Más que crecer al 8% lo que Perú necesita, con urgencia, es construir y fortalecer la institucionalidad

 

Paso diez días en Estados Unidos y pienso en las cosas que nos acercan. Aquí también la política es disfuncional y su práctica cada vez más propia de circo. Converso con gente de distintos oficios y de variados ingresos y todos parecen resignados a tolerarla, a aceptar la escandalosa corrupción, en este caso legalizada, que la permea. Nadie se indigna ante el hecho de que las elecciones se compran y que los elegidos por el voto popular se alquilan. Aquí también los principales medios dan espacio de opinión a comentaristas pensantes, pero la realidad es que valoran más lo trivial: un programa en la televisión que de modo muy elemental analiza la crisis en Ucrania es interrumpido para cubrir la noticia del embarazo de la hija del expresidente Bill Clinton. Finalmente, aquí también la religión del libre mercado reina incuestionada: el factor principal que explica la gran recesión mundial de 2008 fue la indebida intromisión gubernamental y el que sostiene que fue causada por la desregulación a ultranza de los mercados financieros no es un analista serio ni sabe de economía, punto. Peor, es un socialista, un trasnochado críptico que vive encandilado por el dogma marxista.

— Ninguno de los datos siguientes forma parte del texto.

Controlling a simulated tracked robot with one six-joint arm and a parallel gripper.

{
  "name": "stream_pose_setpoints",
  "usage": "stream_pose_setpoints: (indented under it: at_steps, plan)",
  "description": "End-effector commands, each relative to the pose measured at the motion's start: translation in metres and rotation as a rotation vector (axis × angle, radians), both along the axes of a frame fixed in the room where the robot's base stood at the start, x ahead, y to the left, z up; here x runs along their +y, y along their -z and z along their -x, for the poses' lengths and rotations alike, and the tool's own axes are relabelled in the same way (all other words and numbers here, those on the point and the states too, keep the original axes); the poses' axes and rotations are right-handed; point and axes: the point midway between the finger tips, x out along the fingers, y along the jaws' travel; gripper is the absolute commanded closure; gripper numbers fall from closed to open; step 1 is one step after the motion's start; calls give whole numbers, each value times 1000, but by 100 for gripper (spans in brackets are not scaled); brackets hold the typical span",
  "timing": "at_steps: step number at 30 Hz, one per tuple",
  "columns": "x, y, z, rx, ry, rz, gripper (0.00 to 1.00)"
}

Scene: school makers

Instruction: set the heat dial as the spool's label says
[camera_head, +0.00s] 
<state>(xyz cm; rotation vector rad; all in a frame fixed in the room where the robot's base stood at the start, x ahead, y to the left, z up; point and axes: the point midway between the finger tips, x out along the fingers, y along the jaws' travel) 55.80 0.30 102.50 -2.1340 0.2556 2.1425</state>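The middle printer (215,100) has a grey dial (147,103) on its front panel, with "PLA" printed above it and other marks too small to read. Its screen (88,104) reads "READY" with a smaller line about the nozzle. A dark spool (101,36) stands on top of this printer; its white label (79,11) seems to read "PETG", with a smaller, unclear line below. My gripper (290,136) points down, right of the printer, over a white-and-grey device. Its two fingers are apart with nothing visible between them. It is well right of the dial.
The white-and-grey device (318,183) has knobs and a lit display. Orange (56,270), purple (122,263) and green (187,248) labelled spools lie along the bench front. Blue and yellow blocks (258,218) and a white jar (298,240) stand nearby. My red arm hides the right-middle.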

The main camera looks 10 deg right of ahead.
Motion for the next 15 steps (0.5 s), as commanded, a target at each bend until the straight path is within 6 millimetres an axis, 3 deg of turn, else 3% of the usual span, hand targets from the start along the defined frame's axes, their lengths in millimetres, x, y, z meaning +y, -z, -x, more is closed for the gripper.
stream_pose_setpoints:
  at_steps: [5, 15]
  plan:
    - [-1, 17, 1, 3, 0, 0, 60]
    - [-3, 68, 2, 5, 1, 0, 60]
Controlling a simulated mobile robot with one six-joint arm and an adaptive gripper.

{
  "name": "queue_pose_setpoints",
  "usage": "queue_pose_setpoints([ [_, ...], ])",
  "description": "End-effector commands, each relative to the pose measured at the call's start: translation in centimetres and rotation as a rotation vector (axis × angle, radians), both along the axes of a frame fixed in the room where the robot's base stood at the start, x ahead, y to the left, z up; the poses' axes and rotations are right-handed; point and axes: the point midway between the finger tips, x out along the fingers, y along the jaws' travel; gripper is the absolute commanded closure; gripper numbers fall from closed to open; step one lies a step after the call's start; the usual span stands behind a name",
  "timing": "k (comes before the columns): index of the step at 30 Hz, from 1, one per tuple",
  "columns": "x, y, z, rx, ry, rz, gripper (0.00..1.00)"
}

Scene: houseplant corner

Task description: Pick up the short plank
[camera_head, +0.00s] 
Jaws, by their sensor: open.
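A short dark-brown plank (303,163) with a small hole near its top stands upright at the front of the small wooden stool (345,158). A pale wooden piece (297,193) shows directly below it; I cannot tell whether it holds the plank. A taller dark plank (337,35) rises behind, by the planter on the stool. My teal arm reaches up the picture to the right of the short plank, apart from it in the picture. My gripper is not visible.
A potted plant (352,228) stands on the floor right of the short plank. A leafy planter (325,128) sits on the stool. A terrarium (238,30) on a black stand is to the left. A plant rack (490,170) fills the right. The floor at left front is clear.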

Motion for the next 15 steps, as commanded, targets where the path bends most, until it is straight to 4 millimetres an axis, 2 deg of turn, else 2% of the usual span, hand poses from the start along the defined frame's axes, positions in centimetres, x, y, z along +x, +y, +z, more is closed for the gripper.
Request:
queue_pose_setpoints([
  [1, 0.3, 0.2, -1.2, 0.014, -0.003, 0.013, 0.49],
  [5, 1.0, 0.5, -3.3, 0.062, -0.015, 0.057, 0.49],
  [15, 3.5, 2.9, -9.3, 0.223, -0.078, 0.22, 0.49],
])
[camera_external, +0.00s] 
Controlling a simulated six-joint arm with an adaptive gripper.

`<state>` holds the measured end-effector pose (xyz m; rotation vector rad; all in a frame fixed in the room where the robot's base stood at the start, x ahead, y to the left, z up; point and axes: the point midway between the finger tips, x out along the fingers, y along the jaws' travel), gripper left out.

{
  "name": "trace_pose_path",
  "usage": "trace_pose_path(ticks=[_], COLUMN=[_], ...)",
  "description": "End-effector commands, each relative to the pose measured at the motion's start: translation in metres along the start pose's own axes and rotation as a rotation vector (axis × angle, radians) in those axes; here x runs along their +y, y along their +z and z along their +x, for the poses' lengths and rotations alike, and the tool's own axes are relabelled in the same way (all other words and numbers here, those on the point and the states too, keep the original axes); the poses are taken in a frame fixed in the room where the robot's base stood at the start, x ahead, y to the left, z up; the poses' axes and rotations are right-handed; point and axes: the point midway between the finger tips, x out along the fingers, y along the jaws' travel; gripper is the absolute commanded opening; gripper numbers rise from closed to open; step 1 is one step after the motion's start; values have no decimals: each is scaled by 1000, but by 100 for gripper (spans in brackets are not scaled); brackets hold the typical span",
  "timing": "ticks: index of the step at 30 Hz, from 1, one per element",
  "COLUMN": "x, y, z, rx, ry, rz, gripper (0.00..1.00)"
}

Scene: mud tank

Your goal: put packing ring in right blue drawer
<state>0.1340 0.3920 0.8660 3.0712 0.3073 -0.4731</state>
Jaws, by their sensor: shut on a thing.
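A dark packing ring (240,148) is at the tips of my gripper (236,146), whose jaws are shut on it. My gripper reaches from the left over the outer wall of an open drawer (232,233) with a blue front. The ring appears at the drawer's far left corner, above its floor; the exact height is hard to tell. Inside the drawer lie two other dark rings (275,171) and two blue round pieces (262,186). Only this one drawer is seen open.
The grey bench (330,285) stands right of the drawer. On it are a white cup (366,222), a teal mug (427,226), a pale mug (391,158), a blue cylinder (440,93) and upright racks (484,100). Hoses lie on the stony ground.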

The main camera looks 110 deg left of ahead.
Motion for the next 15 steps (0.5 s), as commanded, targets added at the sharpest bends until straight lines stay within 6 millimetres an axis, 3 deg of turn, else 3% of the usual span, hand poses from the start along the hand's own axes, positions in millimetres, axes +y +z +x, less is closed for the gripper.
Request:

Vamos, si bien el furibundo alemán se equivocó en mucho, también es cierto que acertó, y no en poco. Por ejemplo, fue el primero en argüir que una economía sujeta a las leyes del libre mercado gesta creciente desigualdad de activos e ingresos. Y es esta tendencia precisamente la que examina Thomas Piketty en su último libro, Capital in the Twenty First Century. Piketty, un joven economista francés que a los 22 años se doctoró nada menos que en MIT, postula que economías desarrolladas como Inglaterra, Francia y Estados Unidos se encaminan rápidamente a reproducir las aberrantes estructuras de desigualdad que distinguieron a esos países desde la primera mitad del siglo XIX hasta un siglo después, en los albores de la II Guerra Mundial. Qué refrescante que alguien aborde este problema y que además lo demuestre con rigor empírico: salvo las tres décadas que siguieron al fin de la guerra, Piketty ha calculado que la tasa de acumulación del capital —léase las utilidades, dividendos y rentas que afluyen a los dueños de las grandes empresas e inversores más pudientes— supera la tasa de crecimiento de la economía. Este diferencial implica una redistribución de ingresos, desde los muchos que viven de salarios, hacia los de arriba, los muchos menos que perciben cuantiosos retornos a su capital. Incluya también el diferencial que hay entre el sueldo promedio de un gerente general y el de un obrero o empleado, hoy 340 veces más frente a las 10 veces que más que se registraba en 1966, y podrá concluir que la economía norteamericana hoy trabaja no para el 1% sino para el 0,1%.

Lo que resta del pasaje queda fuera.